*What to do*
Return the full listing exactly as it is written.

*Source material*
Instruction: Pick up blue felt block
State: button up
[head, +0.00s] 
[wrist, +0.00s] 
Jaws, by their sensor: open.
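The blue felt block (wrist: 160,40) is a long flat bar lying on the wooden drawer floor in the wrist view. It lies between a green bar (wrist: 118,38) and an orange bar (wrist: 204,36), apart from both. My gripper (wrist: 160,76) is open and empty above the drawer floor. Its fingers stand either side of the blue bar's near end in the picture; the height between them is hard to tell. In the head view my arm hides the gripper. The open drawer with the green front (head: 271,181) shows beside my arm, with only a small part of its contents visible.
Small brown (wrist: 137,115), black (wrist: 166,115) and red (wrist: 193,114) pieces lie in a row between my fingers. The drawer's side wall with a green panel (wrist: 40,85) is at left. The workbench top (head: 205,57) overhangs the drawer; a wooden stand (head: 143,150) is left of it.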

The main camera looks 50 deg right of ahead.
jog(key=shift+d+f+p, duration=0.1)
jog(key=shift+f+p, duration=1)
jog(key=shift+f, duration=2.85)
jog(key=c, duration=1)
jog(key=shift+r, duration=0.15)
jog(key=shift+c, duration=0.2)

*Solution to the problem*
Instruction: Pick up blue felt block
State: button up
[head, +0.00s] 
[wrist, +0.00s] 
Jaws, by their sensor: open.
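The blue felt block (wrist: 160,40) is a long flat bar lying on the wooden drawer floor in the wrist view. It lies between a green bar (wrist: 118,38) and an orange bar (wrist: 204,36), apart from both. My gripper (wrist: 160,76) is open and empty above the drawer floor. Its fingers stand either side of the blue bar's near end in the picture; the height between them is hard to tell. In the head view my arm hides the gripper. The open drawer with the green front (head: 271,181) shows beside my arm, with only a small part of its contents visible.
Small brown (wrist: 137,115), black (wrist: 166,115) and red (wrist: 193,114) pieces lie in a row between my fingers. The drawer's side wall with a green panel (wrist: 40,85) is at left. The workbench top (head: 205,57) overhangs the drawer; a wooden stand (head: 143,150) is left of it.

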The main camera looks 50 deg right of ahead.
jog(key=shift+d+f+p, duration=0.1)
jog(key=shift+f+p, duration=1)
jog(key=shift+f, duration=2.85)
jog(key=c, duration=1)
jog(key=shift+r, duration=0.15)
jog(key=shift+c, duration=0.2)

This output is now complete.